### Written request
Copy only what lies from the line containing "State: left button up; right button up" through the line containing "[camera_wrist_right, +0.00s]" in the entries below, keeping both end lines exact and dropping every picture.
** begin Extracted information **
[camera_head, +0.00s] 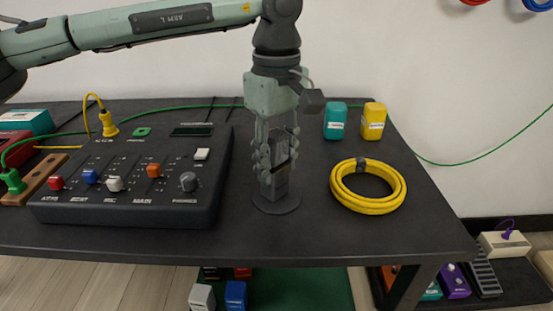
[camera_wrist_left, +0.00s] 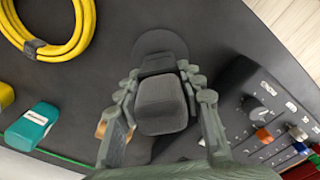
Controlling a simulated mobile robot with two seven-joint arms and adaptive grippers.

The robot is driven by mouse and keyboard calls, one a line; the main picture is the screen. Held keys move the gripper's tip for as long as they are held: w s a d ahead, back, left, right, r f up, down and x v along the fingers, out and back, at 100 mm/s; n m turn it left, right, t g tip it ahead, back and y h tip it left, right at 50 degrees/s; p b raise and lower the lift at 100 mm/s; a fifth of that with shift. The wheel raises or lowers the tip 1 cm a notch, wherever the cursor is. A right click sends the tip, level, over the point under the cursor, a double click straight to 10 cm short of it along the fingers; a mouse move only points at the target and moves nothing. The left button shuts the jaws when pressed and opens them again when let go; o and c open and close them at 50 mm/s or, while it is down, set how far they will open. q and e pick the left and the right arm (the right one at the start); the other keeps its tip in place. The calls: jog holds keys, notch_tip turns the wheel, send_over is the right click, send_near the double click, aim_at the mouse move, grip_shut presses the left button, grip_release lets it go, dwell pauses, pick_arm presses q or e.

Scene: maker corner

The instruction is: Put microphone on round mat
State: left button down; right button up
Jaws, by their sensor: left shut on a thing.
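The dark grey microphone (camera_head: 281,182) is upright between the fingers of my left gripper (camera_head: 277,163), which is shut on it. The round mat (camera_head: 277,208), a thin dark disc on the dark table, lies directly under the microphone. In the left wrist view the microphone (camera_wrist_left: 163,105) fills the space between the fingers, and part of the mat (camera_wrist_left: 160,40) shows past its far end. The microphone's lower end is over the mat; I cannot tell whether it touches. My right gripper is not in view.
A mixer (camera_head: 135,180) stands close left of the mat. A coiled yellow cable (camera_head: 368,205) lies to the right. A teal box (camera_head: 335,121) and a yellow box (camera_head: 373,121) stand behind. The table's front edge is clear before the mat.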

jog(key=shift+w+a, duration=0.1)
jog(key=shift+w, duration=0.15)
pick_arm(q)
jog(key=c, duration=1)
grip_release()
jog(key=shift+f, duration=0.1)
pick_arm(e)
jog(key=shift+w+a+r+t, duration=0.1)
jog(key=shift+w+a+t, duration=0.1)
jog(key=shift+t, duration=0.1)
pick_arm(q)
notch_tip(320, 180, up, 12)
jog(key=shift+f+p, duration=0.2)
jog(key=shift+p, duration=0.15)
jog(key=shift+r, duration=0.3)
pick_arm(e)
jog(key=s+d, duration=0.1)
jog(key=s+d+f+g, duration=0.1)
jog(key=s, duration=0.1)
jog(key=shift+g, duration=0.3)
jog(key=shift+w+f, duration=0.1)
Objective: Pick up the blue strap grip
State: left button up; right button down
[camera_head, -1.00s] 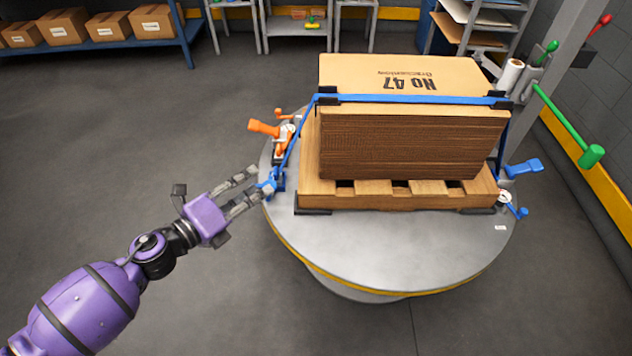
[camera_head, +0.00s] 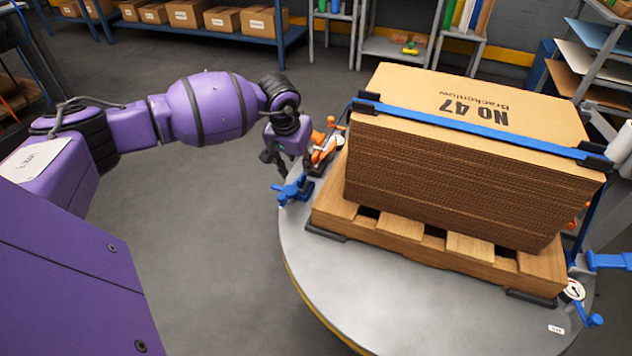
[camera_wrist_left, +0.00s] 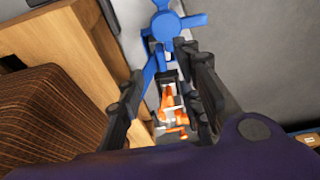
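A blue grip-like fitting (camera_head: 295,190) with short arms is at the left edge of the round table, beside the pallet. It also shows at the top of the left wrist view (camera_wrist_left: 172,22), with a blue piece running down from it towards my fingers. My left gripper (camera_head: 272,158) hangs just behind it in the head view, fingers downward. In the left wrist view my left gripper (camera_wrist_left: 158,68) has its fingers apart, with blue and orange parts visible between them; contact cannot be told. Another blue handle (camera_head: 608,262) is at the right edge. My right gripper is out of view.
A blue strap (camera_head: 470,127) crosses a cardboard stack (camera_head: 450,185) on a wooden pallet (camera_head: 420,245). An orange lever (camera_head: 325,152) stands close beside my left gripper. Shelves with boxes line the back.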

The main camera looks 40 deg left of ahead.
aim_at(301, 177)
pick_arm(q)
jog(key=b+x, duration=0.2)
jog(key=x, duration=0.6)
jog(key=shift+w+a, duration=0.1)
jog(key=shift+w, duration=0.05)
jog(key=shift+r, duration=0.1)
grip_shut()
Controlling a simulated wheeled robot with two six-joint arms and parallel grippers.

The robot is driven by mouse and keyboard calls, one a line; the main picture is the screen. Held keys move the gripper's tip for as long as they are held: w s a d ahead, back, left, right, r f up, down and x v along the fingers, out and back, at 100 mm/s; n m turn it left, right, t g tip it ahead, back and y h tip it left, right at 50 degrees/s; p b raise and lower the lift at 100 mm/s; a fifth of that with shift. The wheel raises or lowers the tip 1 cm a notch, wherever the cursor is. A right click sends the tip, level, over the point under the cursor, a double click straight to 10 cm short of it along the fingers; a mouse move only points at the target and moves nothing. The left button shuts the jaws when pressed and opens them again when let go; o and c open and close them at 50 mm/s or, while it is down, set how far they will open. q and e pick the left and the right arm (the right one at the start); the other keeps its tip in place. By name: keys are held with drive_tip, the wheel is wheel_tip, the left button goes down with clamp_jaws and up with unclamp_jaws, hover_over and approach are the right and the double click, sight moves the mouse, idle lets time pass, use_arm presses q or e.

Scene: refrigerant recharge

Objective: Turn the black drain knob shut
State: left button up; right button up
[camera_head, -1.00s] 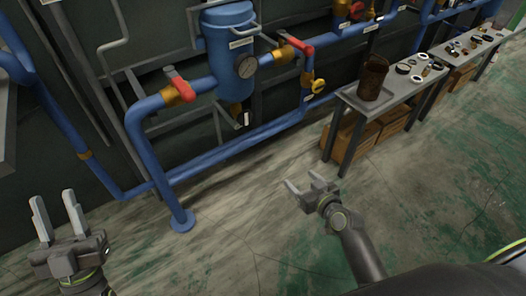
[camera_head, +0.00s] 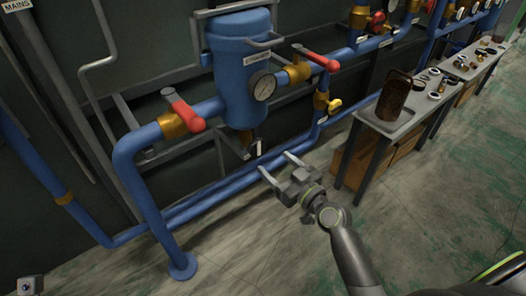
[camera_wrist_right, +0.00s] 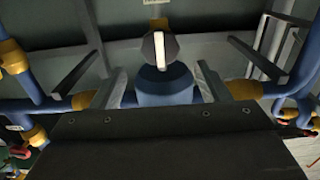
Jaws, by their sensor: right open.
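The black drain knob (camera_head: 252,149) with a white bar on it sits under the blue tank (camera_head: 240,75) in the head view. In the right wrist view the knob (camera_wrist_right: 160,50) faces me near the top middle, its white bar nearly upright. My right gripper (camera_head: 278,164) is open and empty, below and a little right of the knob, its fingers pointing up toward the pipework. In the wrist view its two fingers stand on either side below the knob, apart from it. My left gripper's fingers are out of view.
Red-handled valves (camera_head: 183,112) and a round gauge (camera_head: 262,86) sit on the blue pipes. A yellow valve handle (camera_head: 334,105) is right of the knob. Blue pipes run low behind my right gripper. A bench (camera_head: 392,128) with a rusty can (camera_head: 394,95) stands right. The floor in front is clear.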

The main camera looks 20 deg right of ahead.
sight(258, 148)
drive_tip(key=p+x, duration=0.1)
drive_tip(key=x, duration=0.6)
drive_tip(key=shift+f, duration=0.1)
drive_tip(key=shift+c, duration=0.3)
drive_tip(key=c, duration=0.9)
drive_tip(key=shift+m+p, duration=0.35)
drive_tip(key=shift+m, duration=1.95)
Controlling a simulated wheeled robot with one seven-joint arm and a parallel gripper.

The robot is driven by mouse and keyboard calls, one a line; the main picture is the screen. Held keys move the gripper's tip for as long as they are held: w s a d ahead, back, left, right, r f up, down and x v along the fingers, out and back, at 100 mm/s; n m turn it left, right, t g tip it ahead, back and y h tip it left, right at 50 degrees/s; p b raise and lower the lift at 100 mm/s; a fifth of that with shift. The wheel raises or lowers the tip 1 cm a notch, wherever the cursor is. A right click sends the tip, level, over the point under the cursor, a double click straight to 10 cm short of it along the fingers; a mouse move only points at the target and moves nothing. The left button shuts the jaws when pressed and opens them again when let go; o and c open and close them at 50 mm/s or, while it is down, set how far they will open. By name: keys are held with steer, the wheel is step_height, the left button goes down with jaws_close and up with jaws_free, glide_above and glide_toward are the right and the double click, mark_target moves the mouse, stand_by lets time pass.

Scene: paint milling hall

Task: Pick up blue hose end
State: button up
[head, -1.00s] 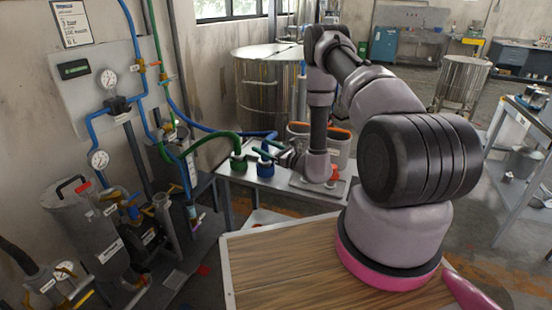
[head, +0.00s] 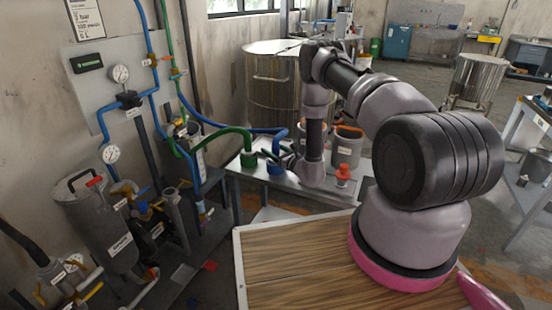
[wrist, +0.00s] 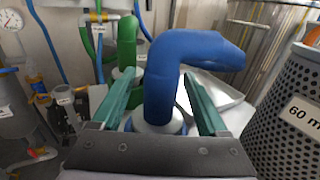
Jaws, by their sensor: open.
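The blue hose end (head: 276,167) stands upright on the metal bench, with its blue hose curving up and back. In the wrist view the blue hose (wrist: 187,62) rises from a fitting and bends right. My gripper (wrist: 157,75) is open, its two teal fingers on either side of the hose end, with nothing clamped. In the head view my gripper (head: 272,157) is right at the hose end and partly covers it; contact cannot be told.
The green hose end (head: 248,160) stands close on the left. Grey perforated containers (head: 347,146) and an orange-red fitting (head: 343,172) stand to the right on the bench (head: 320,194). A large steel drum (head: 272,90) is behind. Pipes and gauges line the left wall.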

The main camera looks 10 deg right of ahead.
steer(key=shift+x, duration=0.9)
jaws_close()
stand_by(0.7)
** end Extracted information **
### Complete answer
State: left button up; right button up
[camera_head, -1.00s] 
[camera_head, +0.00s] 
[camera_wrist_right, +0.00s] 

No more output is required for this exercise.